Three Japan funds to fire the starting pistol on the Olympics

In the lead-up to the Tokyo Olympics James Burns, co-manager of Smith & Williamson Investment Management MPS discusses three funds increasing his exposure to Japanese equities.

With the Tokyo Olympics due to start on 23rd July, investors may take the opportunity to review their allocation to Japan, an equity market notorious for its false starts.

While the market hit a 30-year high in February, it has endured a more difficult few months since, with the Nikkei 225 underperforming the S&P 500 Index by more than 10% year-to-date.

Although Smith & Williamson Investment Management’s Managed Portfolio Service (MPS) is currently underweight Japan after reducing its allocation last year, the team is considering increasing its weighting over the coming months.

“We like the long-term outlook for Japan, and it is a market where managers can generate alpha due to the sheer number of companies there,” says James Burns, co-manager of Smith & Williamson Investment Management’s MPS.

“While recycling profits into other geographical areas turned out to be a good decision as Japan has underperformed other international markets this year, we may well look at bringing that weighting back up in the coming months. It’s always good to top up an underweight position after a period of underperformance.”

Below are three funds through which Burns and the MPS team are gaining exposure to Japanese equities.

JPM Japan

“JPM Japan had a phenomenal year last year, returning almost 40%. As a growth fund, it was positioned in exactly the right areas of the market. We began reducing our holding last summer when it began to outperform very significantly and trimmed it again in the autumn because the allocation had done so well, and Japan had become an overweight in our portfolios. But we really like the managers, who are based in Tokyo, and have a lot of respect for their approach and long-term investment record. The fund has been a core growth position for us in Japan for a long time and I can’t see that changing.”

Jupiter Japan Income

“We introduced this fund into the portfolios around 18 months ago to add a more balanced approach than the fund we held before, which had a very value-orientated style. This fund has ‘income’ in its name, but it is not really an income fund; it is much more balanced between income and growth, with a pragmatic approach. Dan Carter is a manager we like very much and this fund gives us a nice, balanced way to gain exposure to more value-type names in Japan, particularly in the larger cap section of the market.”
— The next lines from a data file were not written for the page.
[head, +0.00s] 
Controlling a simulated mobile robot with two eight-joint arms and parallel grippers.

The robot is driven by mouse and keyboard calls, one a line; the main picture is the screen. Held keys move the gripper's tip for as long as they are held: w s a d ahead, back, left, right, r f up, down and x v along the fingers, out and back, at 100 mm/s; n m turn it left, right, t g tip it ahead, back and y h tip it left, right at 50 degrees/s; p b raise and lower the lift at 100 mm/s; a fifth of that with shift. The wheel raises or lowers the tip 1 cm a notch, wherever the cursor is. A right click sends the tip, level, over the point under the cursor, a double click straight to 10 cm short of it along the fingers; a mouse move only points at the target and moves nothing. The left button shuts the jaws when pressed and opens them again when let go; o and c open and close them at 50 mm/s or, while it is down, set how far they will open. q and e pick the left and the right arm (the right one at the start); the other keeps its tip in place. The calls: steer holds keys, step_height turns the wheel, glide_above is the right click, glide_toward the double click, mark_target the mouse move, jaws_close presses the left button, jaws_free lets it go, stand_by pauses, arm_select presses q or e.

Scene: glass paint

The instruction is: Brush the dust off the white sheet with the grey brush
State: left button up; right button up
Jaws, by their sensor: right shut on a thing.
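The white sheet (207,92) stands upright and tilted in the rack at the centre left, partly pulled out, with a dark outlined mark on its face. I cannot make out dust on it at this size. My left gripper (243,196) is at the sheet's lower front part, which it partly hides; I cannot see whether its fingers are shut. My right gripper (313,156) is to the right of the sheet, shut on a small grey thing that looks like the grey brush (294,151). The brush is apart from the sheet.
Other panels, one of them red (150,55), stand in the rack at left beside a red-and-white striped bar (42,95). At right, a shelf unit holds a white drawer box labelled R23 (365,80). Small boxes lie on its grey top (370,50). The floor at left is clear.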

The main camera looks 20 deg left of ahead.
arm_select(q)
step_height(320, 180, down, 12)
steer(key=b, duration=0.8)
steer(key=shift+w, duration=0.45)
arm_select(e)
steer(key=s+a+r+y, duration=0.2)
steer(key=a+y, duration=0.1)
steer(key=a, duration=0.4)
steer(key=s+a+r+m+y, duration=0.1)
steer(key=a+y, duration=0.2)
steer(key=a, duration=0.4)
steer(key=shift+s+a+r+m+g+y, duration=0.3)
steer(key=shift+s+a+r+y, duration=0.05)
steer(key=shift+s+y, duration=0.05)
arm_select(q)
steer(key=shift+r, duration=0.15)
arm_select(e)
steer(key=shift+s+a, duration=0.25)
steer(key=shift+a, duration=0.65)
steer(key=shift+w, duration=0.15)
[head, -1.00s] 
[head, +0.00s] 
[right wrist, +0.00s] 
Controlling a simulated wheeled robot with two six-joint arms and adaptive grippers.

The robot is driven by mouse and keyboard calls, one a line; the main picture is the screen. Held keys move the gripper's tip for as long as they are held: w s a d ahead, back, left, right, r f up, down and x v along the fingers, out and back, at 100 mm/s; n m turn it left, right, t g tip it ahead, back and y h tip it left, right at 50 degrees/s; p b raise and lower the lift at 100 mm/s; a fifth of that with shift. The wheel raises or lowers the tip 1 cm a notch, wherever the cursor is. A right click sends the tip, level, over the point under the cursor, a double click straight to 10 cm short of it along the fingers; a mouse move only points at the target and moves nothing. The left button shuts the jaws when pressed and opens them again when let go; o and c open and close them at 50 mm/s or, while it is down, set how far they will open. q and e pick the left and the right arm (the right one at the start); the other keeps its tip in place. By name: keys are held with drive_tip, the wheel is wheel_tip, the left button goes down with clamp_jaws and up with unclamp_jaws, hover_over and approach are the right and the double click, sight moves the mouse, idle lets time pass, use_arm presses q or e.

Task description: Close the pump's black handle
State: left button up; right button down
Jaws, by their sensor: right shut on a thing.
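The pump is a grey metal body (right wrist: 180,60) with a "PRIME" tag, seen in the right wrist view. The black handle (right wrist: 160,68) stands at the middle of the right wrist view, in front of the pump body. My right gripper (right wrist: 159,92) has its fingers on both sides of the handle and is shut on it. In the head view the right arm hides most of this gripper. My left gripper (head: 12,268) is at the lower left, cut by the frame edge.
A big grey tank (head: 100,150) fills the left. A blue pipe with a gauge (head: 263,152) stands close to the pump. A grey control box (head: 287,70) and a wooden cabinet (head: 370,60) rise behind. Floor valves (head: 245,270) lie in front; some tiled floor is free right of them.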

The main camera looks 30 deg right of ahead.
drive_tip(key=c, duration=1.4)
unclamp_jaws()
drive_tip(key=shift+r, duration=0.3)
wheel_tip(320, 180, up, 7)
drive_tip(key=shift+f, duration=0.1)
 Baillie Gifford Japan Trust

“This is an investment company and much more of a growth play than Jupiter Japan Income. We have held a positive rating on it for a long time and it is a core growth position in our portfolios alongside JPM Japan. Aside from the fund structure the main difference between the two is that the Baillie Gifford fund has more of mid-cap weighting, which gives us a good blend. Matt Brett and deputy manager Praveen Kumar are great fund managers and like the others in our Japan allocation we like their long-term prospects of delivering alpha in what is a fertile market for stock pickers.”